#### Direction:
For the material that follows, list every line containing the word "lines".

#### Records for this exercise:
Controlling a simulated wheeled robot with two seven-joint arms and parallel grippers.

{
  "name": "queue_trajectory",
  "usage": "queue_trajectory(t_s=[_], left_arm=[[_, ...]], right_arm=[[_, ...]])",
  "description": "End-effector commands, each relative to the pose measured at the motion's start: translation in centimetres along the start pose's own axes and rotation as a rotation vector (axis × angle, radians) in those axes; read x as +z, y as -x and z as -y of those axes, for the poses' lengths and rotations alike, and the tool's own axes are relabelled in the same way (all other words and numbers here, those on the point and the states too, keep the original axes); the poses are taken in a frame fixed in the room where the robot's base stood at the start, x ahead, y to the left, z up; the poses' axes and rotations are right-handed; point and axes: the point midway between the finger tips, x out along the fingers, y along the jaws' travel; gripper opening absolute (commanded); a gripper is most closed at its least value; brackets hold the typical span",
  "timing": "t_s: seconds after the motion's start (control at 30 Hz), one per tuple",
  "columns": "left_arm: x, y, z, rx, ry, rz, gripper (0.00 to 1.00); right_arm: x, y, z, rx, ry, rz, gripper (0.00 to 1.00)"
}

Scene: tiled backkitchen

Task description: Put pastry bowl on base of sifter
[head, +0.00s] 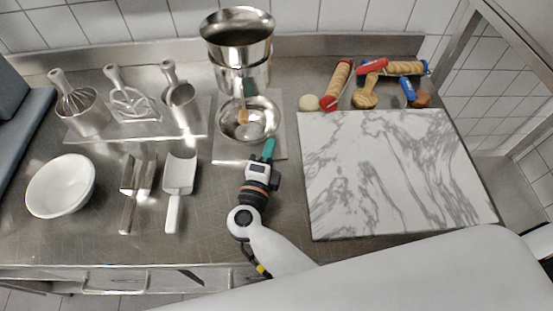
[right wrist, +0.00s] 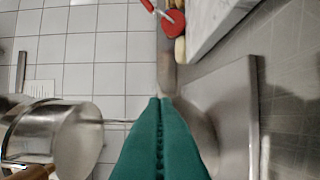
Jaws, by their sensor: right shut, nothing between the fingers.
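A shiny steel bowl (head: 231,124), which looks like the pastry bowl, sits on the flat metal base of the sifter (head: 229,153), below the sifter's steel hopper (head: 237,47). It looks upright, and reflections blur its inside. My right gripper (head: 269,149) has green fingers, shut and empty, at the front right edge of the bowl. I cannot tell whether they touch it. The shut fingers also show in the right wrist view (right wrist: 160,110), with a steel cylinder (right wrist: 60,135) to their left and a metal plate (right wrist: 235,115) to their right. My left gripper is out of view.
A marble board (head: 390,170) lies to the right, with rolling tools (head: 338,84) behind it. A white bowl (head: 60,187) and two scoops (head: 180,172) lie to the left. Utensils in steel holders (head: 82,112) stand at the back left. Bare counter shows at the front left.

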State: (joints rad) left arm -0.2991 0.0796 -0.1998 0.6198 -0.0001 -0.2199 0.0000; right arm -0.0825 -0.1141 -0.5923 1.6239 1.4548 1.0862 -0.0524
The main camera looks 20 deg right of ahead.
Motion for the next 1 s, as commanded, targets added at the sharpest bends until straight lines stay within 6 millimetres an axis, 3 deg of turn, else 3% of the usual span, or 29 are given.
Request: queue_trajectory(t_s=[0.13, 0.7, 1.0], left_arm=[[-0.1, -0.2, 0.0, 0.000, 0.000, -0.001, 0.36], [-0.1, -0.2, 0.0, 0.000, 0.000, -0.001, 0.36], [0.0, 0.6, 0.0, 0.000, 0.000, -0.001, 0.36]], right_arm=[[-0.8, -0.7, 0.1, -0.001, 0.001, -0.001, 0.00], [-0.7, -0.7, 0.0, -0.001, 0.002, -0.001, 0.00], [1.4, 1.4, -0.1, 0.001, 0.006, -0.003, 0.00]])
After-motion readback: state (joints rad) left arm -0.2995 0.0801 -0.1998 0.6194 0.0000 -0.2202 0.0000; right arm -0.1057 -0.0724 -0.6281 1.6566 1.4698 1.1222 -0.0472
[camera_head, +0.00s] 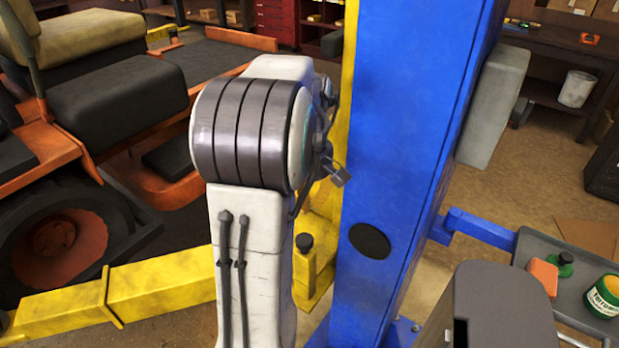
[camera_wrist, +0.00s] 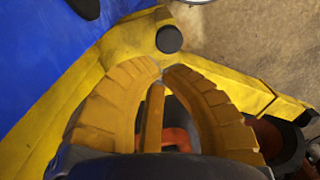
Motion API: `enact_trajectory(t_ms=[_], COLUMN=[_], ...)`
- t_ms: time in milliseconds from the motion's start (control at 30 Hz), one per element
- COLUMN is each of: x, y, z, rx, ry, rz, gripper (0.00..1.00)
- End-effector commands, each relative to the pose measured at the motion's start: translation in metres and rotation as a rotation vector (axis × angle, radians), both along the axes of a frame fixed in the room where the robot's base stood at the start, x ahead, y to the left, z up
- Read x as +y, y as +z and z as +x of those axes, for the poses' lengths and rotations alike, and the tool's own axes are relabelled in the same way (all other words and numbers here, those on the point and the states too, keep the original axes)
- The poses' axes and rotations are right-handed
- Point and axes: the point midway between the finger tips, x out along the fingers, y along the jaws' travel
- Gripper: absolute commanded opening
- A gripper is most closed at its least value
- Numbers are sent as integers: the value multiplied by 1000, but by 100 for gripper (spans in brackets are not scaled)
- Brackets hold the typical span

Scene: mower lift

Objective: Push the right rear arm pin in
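The arm pin shows as a round black knob (camera_wrist: 169,39) in the wrist view, standing on the yellow lift arm (camera_wrist: 120,40). In the head view a black-topped pin (camera_head: 304,242) stands on the yellow lift arm (camera_head: 165,287) beside the blue post (camera_head: 395,150); it looks like the same pin. How deep it sits cannot be told. My gripper (camera_wrist: 162,72) has its ribbed yellow fingers curved together, tips meeting and nothing seen between them. The tips appear just short of the knob in the wrist view; contact is not clear. My arm hides the gripper in the head view.
An orange mower (camera_head: 60,150) with black wheels stands at the left. The blue post rises close by my arm. A grey tray (camera_head: 590,325) with a green-and-white tin (camera_head: 604,297) is at the lower right. Bare floor (camera_head: 535,185) shows behind the post.

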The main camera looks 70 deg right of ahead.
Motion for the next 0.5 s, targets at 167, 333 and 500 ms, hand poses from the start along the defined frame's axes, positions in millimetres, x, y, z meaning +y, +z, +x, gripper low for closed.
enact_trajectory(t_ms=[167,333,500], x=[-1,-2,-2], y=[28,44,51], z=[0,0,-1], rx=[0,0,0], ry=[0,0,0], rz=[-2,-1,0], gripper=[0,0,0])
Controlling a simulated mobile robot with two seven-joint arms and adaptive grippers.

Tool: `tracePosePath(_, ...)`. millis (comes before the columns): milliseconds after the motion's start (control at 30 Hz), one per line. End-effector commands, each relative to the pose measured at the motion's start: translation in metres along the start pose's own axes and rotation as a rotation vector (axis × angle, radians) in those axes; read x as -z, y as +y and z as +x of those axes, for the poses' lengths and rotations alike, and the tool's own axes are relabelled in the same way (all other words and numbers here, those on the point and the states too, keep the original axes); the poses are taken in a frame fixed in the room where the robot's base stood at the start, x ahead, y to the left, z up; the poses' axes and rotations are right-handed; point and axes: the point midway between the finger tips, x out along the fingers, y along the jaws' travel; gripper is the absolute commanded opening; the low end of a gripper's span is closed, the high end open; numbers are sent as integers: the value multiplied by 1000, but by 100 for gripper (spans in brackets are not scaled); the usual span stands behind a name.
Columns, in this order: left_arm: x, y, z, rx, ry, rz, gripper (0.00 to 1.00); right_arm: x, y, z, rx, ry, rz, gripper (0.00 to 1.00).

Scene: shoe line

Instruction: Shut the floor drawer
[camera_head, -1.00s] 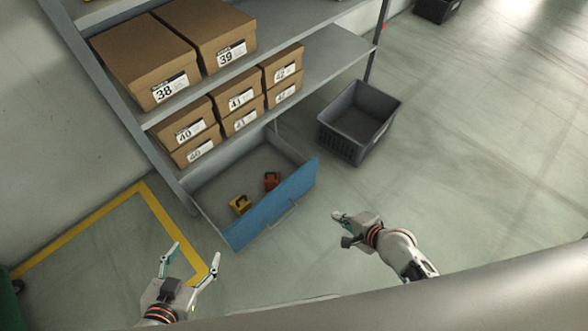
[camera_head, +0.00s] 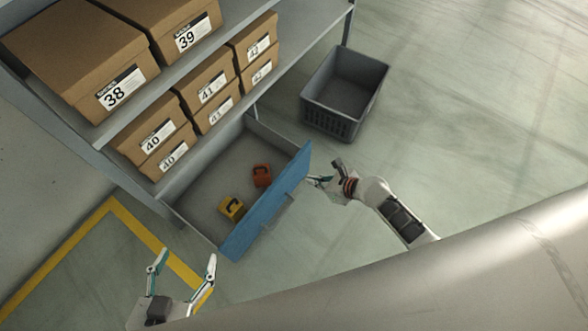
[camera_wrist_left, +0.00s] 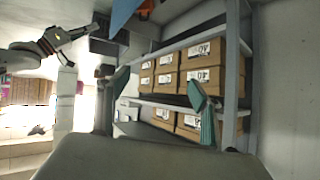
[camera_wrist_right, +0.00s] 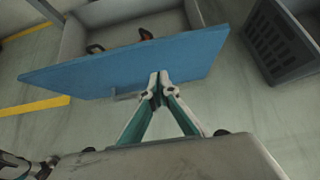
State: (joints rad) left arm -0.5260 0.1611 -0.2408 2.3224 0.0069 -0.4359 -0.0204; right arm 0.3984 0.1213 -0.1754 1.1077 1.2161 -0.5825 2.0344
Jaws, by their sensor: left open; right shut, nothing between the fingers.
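The floor drawer, with a blue front panel (camera_head: 268,205) and grey walls, stands pulled out at the bottom of the shelf. A yellow item (camera_head: 231,207) and an orange-red item (camera_head: 262,175) lie inside it. My right gripper (camera_head: 312,181) is shut and empty, close to the right end of the blue front. In the right wrist view its fingertips (camera_wrist_right: 158,82) overlap the lower part of the blue front (camera_wrist_right: 130,66), near the handle (camera_wrist_right: 127,96); I cannot tell whether they touch. My left gripper (camera_head: 184,262) is open and empty above the floor, left of the drawer.
Several brown shoe boxes (camera_head: 205,92) stand on the grey shelf (camera_head: 140,117) above the drawer. A grey crate (camera_head: 330,123) stands on the floor right of the drawer. Yellow tape (camera_head: 130,222) marks the floor at left. Floor in front of the drawer is clear.

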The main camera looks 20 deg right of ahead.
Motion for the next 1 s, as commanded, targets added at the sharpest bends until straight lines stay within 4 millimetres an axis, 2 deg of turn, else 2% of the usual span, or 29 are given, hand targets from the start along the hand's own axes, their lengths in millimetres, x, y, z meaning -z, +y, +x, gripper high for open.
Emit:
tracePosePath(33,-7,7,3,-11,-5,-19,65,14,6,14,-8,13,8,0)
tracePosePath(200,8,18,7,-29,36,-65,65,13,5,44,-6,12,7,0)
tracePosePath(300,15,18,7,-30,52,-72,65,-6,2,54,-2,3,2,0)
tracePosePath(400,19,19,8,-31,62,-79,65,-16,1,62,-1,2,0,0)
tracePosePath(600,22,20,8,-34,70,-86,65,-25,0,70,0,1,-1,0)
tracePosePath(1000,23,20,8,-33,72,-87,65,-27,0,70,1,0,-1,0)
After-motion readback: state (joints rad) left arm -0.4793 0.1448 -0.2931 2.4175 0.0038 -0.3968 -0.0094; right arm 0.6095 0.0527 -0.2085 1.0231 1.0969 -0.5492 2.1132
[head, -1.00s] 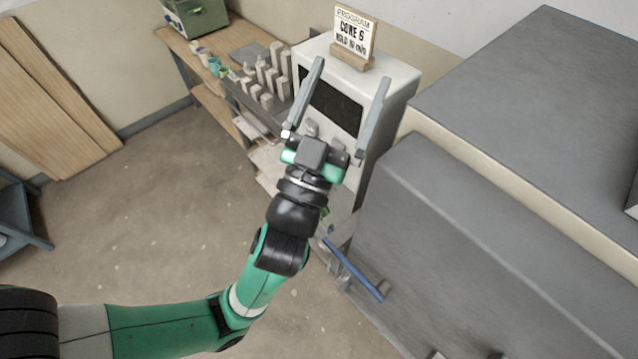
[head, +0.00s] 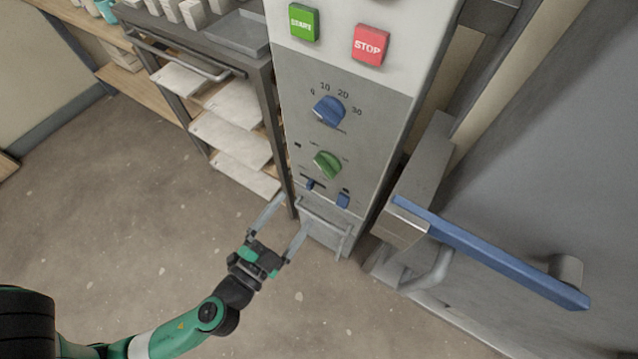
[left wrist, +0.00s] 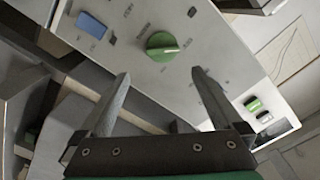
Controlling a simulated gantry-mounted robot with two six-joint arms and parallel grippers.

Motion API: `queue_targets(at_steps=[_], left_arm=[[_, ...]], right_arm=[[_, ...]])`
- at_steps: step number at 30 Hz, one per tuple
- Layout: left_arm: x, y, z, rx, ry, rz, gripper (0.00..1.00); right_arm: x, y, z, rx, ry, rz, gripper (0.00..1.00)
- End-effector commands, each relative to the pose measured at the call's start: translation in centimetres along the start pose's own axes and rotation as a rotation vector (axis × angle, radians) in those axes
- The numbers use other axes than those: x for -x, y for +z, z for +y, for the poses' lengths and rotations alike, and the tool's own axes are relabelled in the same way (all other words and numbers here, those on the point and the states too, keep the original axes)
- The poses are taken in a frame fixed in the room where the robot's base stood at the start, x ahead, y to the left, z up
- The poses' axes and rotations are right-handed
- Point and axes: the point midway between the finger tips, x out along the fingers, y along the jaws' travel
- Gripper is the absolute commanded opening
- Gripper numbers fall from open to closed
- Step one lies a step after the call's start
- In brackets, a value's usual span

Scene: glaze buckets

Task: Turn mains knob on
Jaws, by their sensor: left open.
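A green knob (head: 327,164) sits on the grey control panel (head: 380,130), with small marks around it too small to read. A blue knob (head: 329,111) with a 0 to 30 scale is above it. My left gripper (head: 295,212) is open and empty, below and to the left of the green knob in the head view. In the left wrist view the green knob (left wrist: 162,47) shows beyond and between my open fingertips (left wrist: 160,74), with no contact visible. My right gripper is not in view.
Green START (head: 303,22) and red STOP (head: 370,44) buttons are higher on the panel. Small blue switches (head: 343,200) lie below the green knob. A blue handle bar (head: 490,252) juts out at right. A shelf rack (head: 235,125) stands at left. The floor in front is clear.

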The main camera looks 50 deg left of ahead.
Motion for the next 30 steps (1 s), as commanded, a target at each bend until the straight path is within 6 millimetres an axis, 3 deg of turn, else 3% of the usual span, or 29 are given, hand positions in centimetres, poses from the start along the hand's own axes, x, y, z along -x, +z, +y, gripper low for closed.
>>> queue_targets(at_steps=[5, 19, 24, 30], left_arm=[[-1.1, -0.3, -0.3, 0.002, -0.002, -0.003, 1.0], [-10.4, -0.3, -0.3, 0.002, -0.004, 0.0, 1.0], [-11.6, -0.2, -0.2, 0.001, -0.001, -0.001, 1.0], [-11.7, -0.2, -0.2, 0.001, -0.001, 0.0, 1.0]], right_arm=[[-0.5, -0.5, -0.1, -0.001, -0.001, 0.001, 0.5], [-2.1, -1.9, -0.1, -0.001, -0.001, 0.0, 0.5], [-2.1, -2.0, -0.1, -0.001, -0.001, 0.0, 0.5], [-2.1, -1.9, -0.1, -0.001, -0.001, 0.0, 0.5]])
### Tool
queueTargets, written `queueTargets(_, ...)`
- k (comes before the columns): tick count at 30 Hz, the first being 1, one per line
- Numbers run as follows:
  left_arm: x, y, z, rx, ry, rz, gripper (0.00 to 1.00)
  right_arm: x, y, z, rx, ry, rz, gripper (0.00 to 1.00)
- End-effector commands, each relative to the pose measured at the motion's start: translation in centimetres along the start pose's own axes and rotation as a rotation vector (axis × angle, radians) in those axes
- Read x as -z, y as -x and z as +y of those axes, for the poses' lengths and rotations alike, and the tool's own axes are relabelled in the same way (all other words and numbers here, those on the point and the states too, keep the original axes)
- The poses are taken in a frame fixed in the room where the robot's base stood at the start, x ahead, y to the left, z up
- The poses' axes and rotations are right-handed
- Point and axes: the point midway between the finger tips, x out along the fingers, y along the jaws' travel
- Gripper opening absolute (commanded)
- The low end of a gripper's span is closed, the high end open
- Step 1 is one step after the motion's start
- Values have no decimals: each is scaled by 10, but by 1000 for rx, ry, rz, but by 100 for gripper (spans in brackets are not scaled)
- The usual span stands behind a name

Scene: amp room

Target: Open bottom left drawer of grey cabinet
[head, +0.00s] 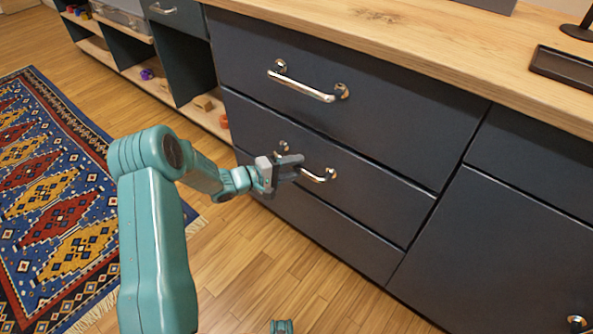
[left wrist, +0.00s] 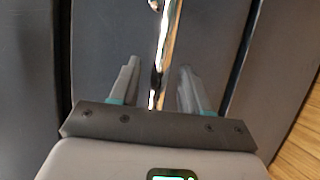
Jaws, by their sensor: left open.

#### Answer in full:
Motion for the next 1 s, as commanded, targets added at the sharpest bends until straight lines stay within 6 millimetres an axis, 3 deg of turn, else 3% of the usual span, or 29 are given.
Motion for the next 1 s, as commanded, targets added at the sharpest bends until straight lines stay within 4 millimetres an axis, 2 deg of turn, else 2% of the usual span, or 29 are given, hand targets from the start along the hand's own axes, their lengths in millimetres, x, y, z meaning -z, +y, +x, gripper high for open.

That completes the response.